### What is required:
Search the material below for the word "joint" and copy every line in which it occurs.

## Start Provided data

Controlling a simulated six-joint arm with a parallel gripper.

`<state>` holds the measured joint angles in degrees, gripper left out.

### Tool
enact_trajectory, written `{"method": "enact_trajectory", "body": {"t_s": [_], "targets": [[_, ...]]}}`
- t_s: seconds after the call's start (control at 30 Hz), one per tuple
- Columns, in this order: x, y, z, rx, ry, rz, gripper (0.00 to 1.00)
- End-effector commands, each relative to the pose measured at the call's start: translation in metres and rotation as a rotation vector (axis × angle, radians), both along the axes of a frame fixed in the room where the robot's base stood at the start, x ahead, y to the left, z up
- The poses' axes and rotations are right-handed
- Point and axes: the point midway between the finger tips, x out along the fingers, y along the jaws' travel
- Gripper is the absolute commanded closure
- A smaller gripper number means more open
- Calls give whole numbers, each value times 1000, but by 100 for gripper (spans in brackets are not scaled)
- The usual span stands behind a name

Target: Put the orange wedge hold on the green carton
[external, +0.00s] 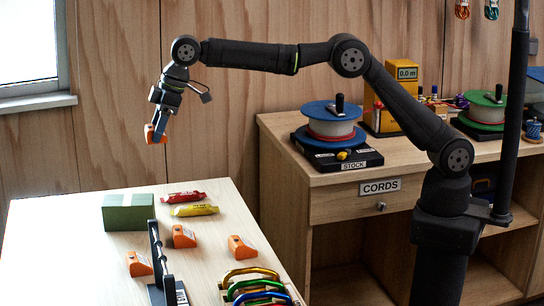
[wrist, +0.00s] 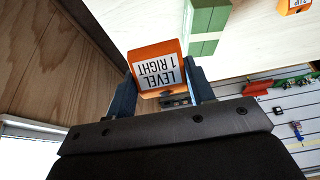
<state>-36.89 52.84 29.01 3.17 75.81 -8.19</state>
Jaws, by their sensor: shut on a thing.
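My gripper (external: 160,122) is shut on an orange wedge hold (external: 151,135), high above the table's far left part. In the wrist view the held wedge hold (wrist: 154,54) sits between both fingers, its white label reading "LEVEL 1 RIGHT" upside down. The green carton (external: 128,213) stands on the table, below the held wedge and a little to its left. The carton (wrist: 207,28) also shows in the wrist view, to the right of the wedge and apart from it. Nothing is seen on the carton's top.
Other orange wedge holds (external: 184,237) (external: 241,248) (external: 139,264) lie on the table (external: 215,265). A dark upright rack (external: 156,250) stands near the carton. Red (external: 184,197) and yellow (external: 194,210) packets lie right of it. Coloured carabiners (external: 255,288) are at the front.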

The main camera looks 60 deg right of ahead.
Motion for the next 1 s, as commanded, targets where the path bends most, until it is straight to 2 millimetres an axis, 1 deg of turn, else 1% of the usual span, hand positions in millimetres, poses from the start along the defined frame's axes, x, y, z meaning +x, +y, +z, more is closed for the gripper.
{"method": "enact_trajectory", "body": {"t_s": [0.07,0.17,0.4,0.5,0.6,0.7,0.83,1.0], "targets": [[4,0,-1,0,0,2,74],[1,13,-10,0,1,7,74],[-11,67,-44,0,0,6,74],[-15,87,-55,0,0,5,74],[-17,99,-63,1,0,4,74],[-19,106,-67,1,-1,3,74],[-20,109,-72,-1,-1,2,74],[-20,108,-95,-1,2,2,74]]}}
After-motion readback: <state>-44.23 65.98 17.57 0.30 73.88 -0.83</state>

## End Provided data

### Expected answer:
Controlling a simulated six-joint arm with a parallel gripper.
`<state>` holds the measured joint angles in degrees, gripper left out.

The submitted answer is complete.